Le reportage témoigne du culte de la personnalité qui entoure Mouammar Kadhafi. Les différentes images d'archives insérées le présentent comme un homme exceptionnel qui prend part à la construction de la Grande Rivière : il est filmé sur un chantier et au volant d'un camion. Un plan surréaliste le présente également en train de prier à l'intérieur d'un énorme tuyau de canalisation. Ces images sont semblables à celles qui sont proposées dans la plupart des dictatures et des régimes totalitaires. De même, le plan de Mouammar Kadhafi prenant une enfant dans ses bras n'est pas sans rappeler l'abondante iconographie soviétique qui présentait Staline comme le « petit père des peuples ».

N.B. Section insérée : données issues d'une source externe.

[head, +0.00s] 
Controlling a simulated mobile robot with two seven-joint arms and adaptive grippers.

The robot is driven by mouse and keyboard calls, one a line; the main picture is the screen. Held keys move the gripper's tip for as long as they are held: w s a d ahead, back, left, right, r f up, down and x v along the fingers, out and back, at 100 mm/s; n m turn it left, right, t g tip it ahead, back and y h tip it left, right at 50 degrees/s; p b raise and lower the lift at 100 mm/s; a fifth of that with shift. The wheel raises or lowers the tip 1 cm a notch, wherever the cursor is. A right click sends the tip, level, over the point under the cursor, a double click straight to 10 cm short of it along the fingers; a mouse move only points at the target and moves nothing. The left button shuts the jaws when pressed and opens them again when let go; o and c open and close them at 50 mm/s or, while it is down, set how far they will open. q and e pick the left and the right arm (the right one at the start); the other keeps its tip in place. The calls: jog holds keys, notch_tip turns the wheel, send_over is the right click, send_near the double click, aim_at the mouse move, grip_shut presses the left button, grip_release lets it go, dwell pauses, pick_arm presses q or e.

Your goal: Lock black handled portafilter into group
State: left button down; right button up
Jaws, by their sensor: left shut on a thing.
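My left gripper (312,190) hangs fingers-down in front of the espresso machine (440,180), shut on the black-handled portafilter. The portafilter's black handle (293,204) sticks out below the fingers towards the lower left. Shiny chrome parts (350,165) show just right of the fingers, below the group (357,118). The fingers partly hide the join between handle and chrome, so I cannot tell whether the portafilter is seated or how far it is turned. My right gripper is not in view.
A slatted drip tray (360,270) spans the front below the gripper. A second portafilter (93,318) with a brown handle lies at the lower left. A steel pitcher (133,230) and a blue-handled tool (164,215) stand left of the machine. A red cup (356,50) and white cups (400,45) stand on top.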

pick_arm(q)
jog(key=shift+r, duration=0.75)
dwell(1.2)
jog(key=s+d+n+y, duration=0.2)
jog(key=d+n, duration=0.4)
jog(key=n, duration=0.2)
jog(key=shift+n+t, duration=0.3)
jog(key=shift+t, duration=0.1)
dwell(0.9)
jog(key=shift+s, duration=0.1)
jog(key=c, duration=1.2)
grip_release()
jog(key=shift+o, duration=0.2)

Par-delà le culte de la personnalité, ce sujet montre bien la propagande dont a fait usage le régime de Mouammar Kadhafi à propos du projet de la Grande Rivière artificielle. Le chef d'État libyen l'avait du reste lui-même présentée comme la « huitième merveille du monde ». Le bref extrait d'un ses discours confirme la démesure du « Guide de la Révolution » lorsqu'il déclare qu'il obligera « l'eau douce à parcourir 4 000 kilomètres ». Les plans de la grandiose cérémonie d'inauguration du premier tronçon, à laquelle ont assisté des chefs d'Etat arabes comme le président égyptien Hosni Moubarak, témoignent également de cette démesure. De même, la propagande transparaît fortement dans les propos du président de la Société de Grande Rivière lorsqu'il affirme que les ressources fossiles pourront être exploitées pendant plus de 5 siècles. Le journaliste Gilles Marinet laisse toutefois paraître son scepticisme dans son commentaire, tout comme il le montre à l'égard des champs mis en culture en une seule année.